„The spring is full of little winters“ croons Slovak singer Pavol Hammel. And it is true. In Bratislava, April is associated with the time when women discard their heavy furs and overcoats and begin to reveal their shapely beauty.
However, you can still ski in the frozen wastes of the northern region of our country, such as our unique mountain range, the High Tatras, also known as the pocket Himalayas.
Usually the last chance to do so is during Eastern, which is well-known signal in the calendar that winter sports should be used for the last time.
It is a time for KRASLICE, the beautifully decorated Easter eggs. Yes, it is not Easter but they are nice decoration in your house all year round.While straightforward egg painting is perhaps the most common technique in Slovakia, decorations using cut straw are still seen. The general technique is called “batik.” Symbols and pictures are etched on the egg’s surface in wax using a pin or tiny metal tube. The egg is then submerged in dye; then the wax is removed with a warm cloth. The color of the waxed areas is thus protected. New techniques reflect the development of local crafts and use motifs from folk costumes.

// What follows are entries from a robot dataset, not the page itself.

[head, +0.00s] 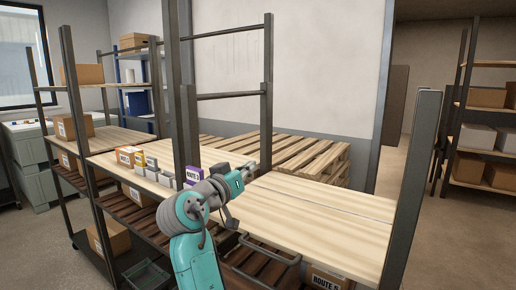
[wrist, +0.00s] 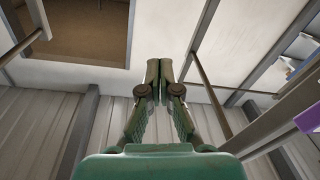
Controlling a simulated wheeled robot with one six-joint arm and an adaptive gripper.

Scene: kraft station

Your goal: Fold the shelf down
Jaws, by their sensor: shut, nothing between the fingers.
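A light wooden shelf board (head: 325,218) lies flat in the right bay of the dark metal rack, about level with the wooden shelf to its left. My gripper (head: 250,168) is over the back left corner of this board, near the upright post; I cannot tell whether it touches anything. In the wrist view my gripper (wrist: 159,66) is shut and empty, with its fingertips together, pointing towards the pale wall. The board does not clearly show in the wrist view. My arm hides part of its left edge.
Rack posts stand beside the board, including a right front post (head: 410,190). Slatted pallets (head: 300,157) are stacked behind. A metal bar (head: 265,248) and slatted lower shelf lie under the board.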

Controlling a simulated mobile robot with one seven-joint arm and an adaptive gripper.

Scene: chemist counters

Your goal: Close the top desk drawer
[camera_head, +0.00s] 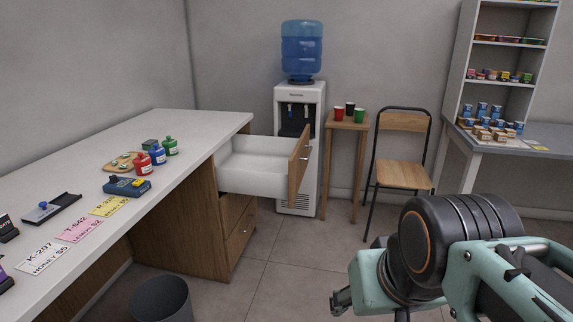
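The top desk drawer (255,172) is pulled far out from the right end of the desk. It has a white inside, which looks empty, and a wooden front (298,163) with a small handle on its outer face. The wooden desk (190,217) has a white top, and the drawers below the top one look shut. My arm enters from the lower right. A small dark part at its left end, which seems to be my gripper (341,301), is low in front of the drawer and apart from it. Its fingers are too unclear to tell open from shut.
Bottles (157,155), a tray (124,162), a blue device (127,187) and price cards (109,206) lie on the desktop. A bin (160,300) stands below. A water dispenser (299,92), cup stool (347,122) and folding chair (402,174) stand behind. Floor before the drawers is clear.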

Wrapping eggs in wire is common in northern Slovakia, known for its tradition of tinkers. The egg may also be decorated with wool, leather or other materials such as lace. Slovak decorated Easter eggs are also popular abroad. One year in a big souvenir shop in Boston they were selling original Easter eggs from Slovakia, and the next they had eggs with Slovak Easter motifs which had been made in Thailand! So why not buy these original Slovak souvenirs right here in Slovakia?
After your last run on the ski slopes you may, for the first time in the year, stay outside in the evening for a local version of barbecue called “živánska”. This traditional food connects us with the nations in 9,000-kilometre span, from Germany (where they called it “spießbraten”), Greece (“suflaki”), Croatia (“razhnichi”), Georgia (“shashlik”), India (“tandoori sheek”) up to Malaysia where they called it “sate”. All are prepared “on the skewer” and in Slovakia you can find almost everything on it – pieces of meat, onion, bacon, sausage, potato, paprika, tomato. In fact, anything you like to roast on the open fire. Local people now like to prepare it the “civilized” way and cover it before roasting in aluminium foil. But the original preparation is connects us directly with the tradition of forest heroes such as Robin Hood (or in Slovakia, our very own hero-bandit, Juraj Jánošík) who prepared their mostly modest meals this way.

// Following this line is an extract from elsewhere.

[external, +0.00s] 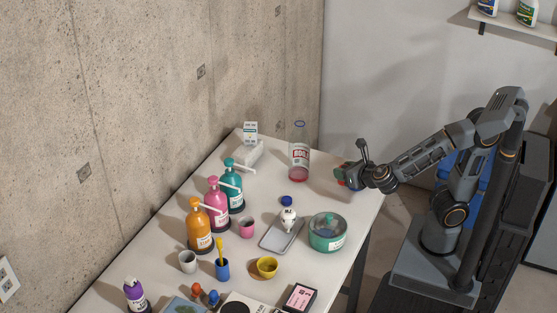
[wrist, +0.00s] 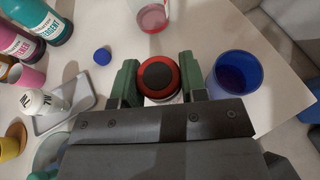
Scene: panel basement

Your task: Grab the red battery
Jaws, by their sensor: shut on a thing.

Like the heroes of old, you can reach for any hard spirit in your sight, as almost every fruit in Slovakia can be turned into alcohol. Most famous is, of course, borovička (from the fruit of the juniper shrub, the same source as gin), slivovica (plum brandy), hruškovica (from pears), malinovica (from raspberries), marhuľovica (from apricots) or just everything the garden produces.
Almost all these drinks can be found during your trip to the High Tatras. However, those arriving for the first time there it could be almost a shock. Years ago devastating wind storm shaved laid waste to thousands of trees and caused a hiatus in the regular life of the little towns and villages of the High Tatras.
Paradoxically, at the same time some local names became accurate again. Like that tram-stop near Starý Smokovec, for decades called “Nice view” although foreign visitors of local hotels could not find any “nice view” there being surrounded by high trees. Now, as a result of the tornado, the nice view is back. So, enjoy it before new trees cover it again.